May 30 2009

Landowner Bill of Rights

Time to Level Playing Field for Property Owners

Wake Up:  Legislators & Regulators

Property owners are key stakeholders in any mineral rights leasing transaction, whether for recovery, storage, transmission or generation of power.  Property owners possess the fundamental asset – the land and property rights – without which, there is no energy project for recovery, storage, transmission or generation.

The power of eminent domain in the hands of government — which is usually transferred to a business — creates a sense of entitlement; and it creates an atmosphere ripe for abuse.  It is not a level playing field legally, economically or ethically for private property owners.

Therefore, landowner property rights need to be protected under law.  In a constructive effort to guide legislators and regulators, here are five principles.

5 Principles to Guide Lawmakers & Regulators:

1) Transparency on Lease Agreements: Property owner lease agreements shall not be less than lease agreements for government entities including local, state, and federal government (e.g., state game lands, federal forest lands, etc.).

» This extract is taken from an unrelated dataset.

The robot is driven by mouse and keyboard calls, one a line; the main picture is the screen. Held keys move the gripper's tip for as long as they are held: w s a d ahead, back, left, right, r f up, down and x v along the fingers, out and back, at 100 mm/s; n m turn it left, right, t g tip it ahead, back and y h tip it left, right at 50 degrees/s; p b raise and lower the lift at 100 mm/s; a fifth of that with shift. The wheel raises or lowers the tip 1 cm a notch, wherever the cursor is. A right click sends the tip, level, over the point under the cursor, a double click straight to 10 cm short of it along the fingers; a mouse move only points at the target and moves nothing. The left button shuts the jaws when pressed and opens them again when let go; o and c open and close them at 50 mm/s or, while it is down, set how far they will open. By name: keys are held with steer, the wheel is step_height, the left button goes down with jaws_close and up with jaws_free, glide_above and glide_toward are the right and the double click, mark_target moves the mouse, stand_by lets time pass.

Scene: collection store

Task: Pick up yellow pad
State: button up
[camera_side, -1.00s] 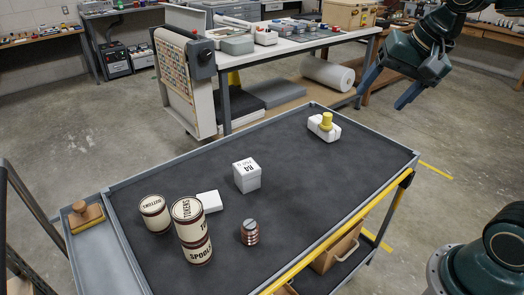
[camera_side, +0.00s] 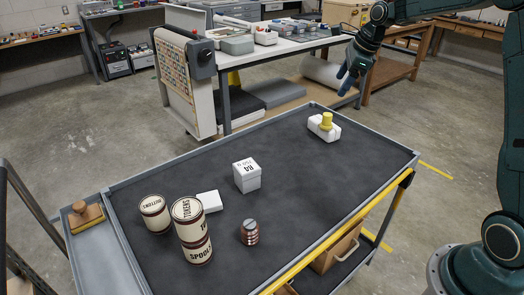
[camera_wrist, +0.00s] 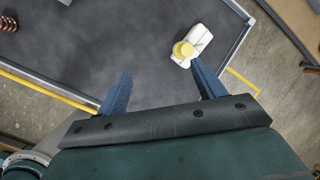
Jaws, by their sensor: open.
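The yellow pad (camera_side: 326,121) is a small yellow piece with a rounded top, resting on a white block (camera_side: 331,133) near the far right part of the dark cart top. In the wrist view the yellow pad (camera_wrist: 183,49) and the white block (camera_wrist: 202,38) lie just beyond the tip of my right finger. My gripper (camera_side: 346,86) is above and behind the cart's far edge, apart from the pad. In the wrist view my gripper (camera_wrist: 163,84) has its two blue fingers wide apart with nothing between them.
The cart top (camera_side: 300,180) has a raised grey rim. A white R4 box (camera_side: 246,178), a flat white piece (camera_side: 209,201), a copper coil (camera_side: 250,233) and labelled tins (camera_side: 192,235) stand to the left. A wooden stamp (camera_side: 85,216) sits in the side tray. The right part is mostly clear.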

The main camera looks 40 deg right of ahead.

a) Energy companies usually have very different lease agreements with state governments than with private property owners.  These lease agreements with the state are much better than the lease agreements with private property owners. It has nothing to do with the size of state lands.  It has everything to do with industry politics.

b) Since public lands are owned by taxpayers, citizens have a right to know what energy companies have stipulated in their lease agreements with government entities.  For example, in the case of underground natural gas storage leases, private property owners usually receive a “one-time payment.”  In contrast, lease agreements with state governments often include a bonus payment, plus a “withdrawal royalty payment.”  In other words, every time an energy company withdraws gas from the underground storage cavity it has seized through eminent domain, the state gets paid.  This is often calculated in the form of a 25-year annuity stream back to the state.

c. In some contracts, a royalty is also paid on the volume of gas injected in addition to the volume of gas withdrawn for transmission through pipelines.

2) Property Owners to be Treated as Key Stakeholders: Informational meetings such as “open houses” and “community meetings” that are hosted by energy companies and/or government entities must include property owner advocates on the agenda.  These are readily available from academic institutions or public interest groups, or from landowner organizations.

3) Transparency on Eminent Domain: Where a government body (local, state, federal) holds the power of eminent domain, landowners will be permitted to attend the same meetings with energy companies regularly held by government entities on specific projects involving landowners’ property.  Meeting schedules and agendas will be communicated in a timely manner to all landowners involved in project reviews that affect or potentially affect their property so that they may attend at their own expense.

4) Energy Priorities: If geological data indicate that there is an opportunity to recover new gas or minerals in the area of a proposed storage field (e.g., Marcellus Shale next to Oriskany Sandstone formation), exploration and recovery efforts will precede storage field development.

5) Accountability on Royalty: Reports from meters for any leasing transaction, whether for recovery or storage of minerals, or generation of power must be made public (i.e., available to landowners and others) on a quarterly basis.  An independent party, agreed to by landowners and paid for by the energy company, will provide an assessment of the quarterly meter reports.  In the case of underground natural gas storage wells, every injection well must be metered (i.e., one meter per storage field is not acceptable; there must be a meter on every injection well).

Energy company lease agreements with states are much better than the lease agreements with private property owners.  It has nothing to do with the size of state lands.  It has everything to do with industry politics.  This is particularly troubling when private property rights have been seized via eminent domain — a form of “taking” that can only occur under the badge of government.